As you go about your day, check in with yourself as to why you’re doing whatever you’re about to do. “Is this a plus or a minus? Am I doing this out of fear or out of love? Are there negative feelings I am trying to get rid of, or are there some positive ones I hope to attain?” It’s not easy to realize you can barely focus when there’s background noise, but once you do, at least you can buy better headphones. Starting a monthly in-person book club, on the other hand, can do wonders to reduce stress at work if you feel that teaching small groups is inherently rewarding.

Hygiene factors, motivators, and the things that double as both — these drivers are completely different for every single one of us. It takes work to identify them, but that work is worth doing. What are your essentials for performing, even just functioning? What are your guiding stars, driving you to achieve more than you ever thought you could?

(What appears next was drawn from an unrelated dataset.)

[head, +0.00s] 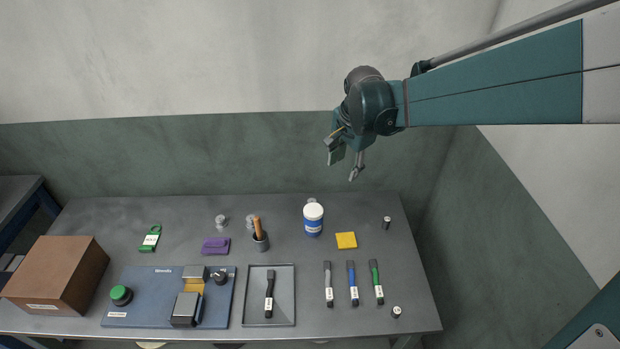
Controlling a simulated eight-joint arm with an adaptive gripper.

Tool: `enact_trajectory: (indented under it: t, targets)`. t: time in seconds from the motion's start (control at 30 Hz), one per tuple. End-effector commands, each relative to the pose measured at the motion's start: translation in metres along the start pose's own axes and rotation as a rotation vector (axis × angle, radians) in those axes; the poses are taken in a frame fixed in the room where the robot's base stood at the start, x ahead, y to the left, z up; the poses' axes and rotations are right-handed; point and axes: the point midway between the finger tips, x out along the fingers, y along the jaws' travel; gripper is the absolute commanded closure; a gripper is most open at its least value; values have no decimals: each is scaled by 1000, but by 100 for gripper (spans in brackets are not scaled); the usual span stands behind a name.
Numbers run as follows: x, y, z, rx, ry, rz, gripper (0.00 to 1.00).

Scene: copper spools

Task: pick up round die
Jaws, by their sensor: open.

Life is more than a series of meals, but only when we know salt from pepper can we add the right spice at the right time. Too much salt, and we’ll spoil the broth. Too little pepper, and it will just taste bland. To recap, here’s the five-point recipe for “the Plus-and-Minus Theory of Living Happily:”

  1. Motivation and happiness require both an absence of dissatisfaction — a lack of minuses — and a presence of satisfaction — a cumulation of pluses.
  2. Some habits, conditions, and people play double-roles: They can secure our baseline while also raising our overall happiness potential — or damage them both. Focus on doubly impactful factors.
  3. No matter how many positive motivators we add, unless we maintain our hygiene factors well, our overall balance will always be off.
  4. There are pluses and minuses in all of life, not just at work.
  5. What constitutes a plus, a minus, or a double-factor varies from person to person and with time. We must discover our unique, evolving set of characteristics, and work with it every day.

Now, if you’ll excuse me, I suddenly feel like making soup — but first, I’ll have to take a shower.